DATA SHOWN
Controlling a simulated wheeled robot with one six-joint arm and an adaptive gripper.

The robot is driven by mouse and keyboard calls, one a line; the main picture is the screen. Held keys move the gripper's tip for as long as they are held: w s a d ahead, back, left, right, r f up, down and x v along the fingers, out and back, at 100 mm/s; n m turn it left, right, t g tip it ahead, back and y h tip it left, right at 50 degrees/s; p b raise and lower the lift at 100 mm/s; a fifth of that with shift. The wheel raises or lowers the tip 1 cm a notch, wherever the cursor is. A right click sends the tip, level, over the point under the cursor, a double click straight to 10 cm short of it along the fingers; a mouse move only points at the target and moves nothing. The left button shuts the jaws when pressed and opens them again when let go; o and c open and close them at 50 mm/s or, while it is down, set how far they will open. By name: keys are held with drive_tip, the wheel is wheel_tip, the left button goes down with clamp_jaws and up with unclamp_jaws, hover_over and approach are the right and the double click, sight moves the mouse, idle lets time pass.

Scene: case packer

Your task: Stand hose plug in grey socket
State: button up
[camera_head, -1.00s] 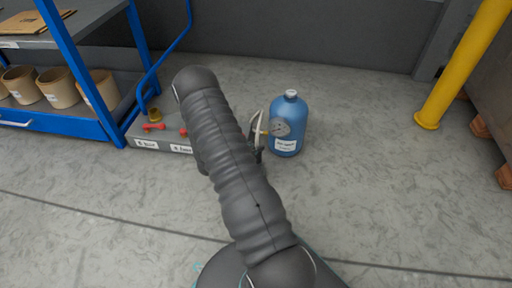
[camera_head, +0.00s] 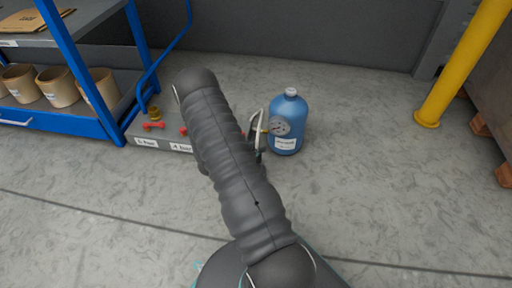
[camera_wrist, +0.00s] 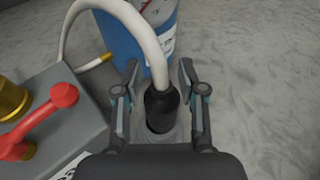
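The hose plug (camera_wrist: 162,108) is a black cylinder with a white hose (camera_wrist: 148,40) arching from its top. It sits between the fingers of my gripper (camera_wrist: 158,76) in the wrist view. Gaps show on both sides of the plug, so the fingers look open around it. A grey rounded part (camera_wrist: 163,136) lies at the plug's lower end; I cannot tell if it is the grey socket or how far the plug is in. In the head view my arm hides most of the gripper and plug; part of the hose (camera_head: 262,120) shows beside the blue bottle.
A low grey block (camera_head: 145,131) with red handles (camera_head: 153,126) and a brass fitting (camera_head: 154,113) is at the left. A blue rack (camera_head: 118,130) stands beyond it.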

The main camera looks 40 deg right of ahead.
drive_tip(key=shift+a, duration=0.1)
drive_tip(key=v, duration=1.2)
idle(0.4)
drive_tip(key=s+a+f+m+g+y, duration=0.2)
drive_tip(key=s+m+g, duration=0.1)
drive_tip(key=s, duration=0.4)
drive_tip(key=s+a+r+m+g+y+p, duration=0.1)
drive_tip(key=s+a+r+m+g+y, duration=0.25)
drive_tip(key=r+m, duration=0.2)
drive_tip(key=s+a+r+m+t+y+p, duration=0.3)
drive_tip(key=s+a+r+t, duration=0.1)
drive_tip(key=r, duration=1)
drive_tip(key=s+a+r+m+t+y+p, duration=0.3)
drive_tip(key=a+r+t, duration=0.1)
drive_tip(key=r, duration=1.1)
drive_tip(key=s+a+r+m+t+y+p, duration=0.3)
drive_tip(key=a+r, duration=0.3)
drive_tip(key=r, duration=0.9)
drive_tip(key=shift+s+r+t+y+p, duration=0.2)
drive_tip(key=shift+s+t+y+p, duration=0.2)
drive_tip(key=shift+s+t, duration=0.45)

AIM OF THE EXERCISE
Pick out the lines that include the word "button" and write them out.

REPLY TO THE TASK
The robot is driven by mouse and keyboard calls, one a line; the main picture is the screen. Held keys move the gripper's tip for as long as they are held: w s a d ahead, back, left, right, r f up, down and x v along the fingers, out and back, at 100 mm/s; n m turn it left, right, t g tip it ahead, back and y h tip it left, right at 50 degrees/s; p b raise and lower the lift at 100 mm/s; a fifth of that with shift. The wheel raises or lowers the tip 1 cm a notch, wherever the cursor is. A right click sends the tip, level, over the point under the cursor, a double click straight to 10 cm short of it along the fingers; a mouse move only points at the target and moves nothing. The left button shuts the jaws when pressed and opens them again when let go; o and c open and close them at 50 mm/s or, while it is down, set how far they will open. By name: keys are held with drive_tip, the wheel is wheel_tip, the left button goes down with clamp_jaws and up with unclamp_jaws, hover_over and approach are the right and the double click, sight moves the mouse, idle lets time pass.
State: button up

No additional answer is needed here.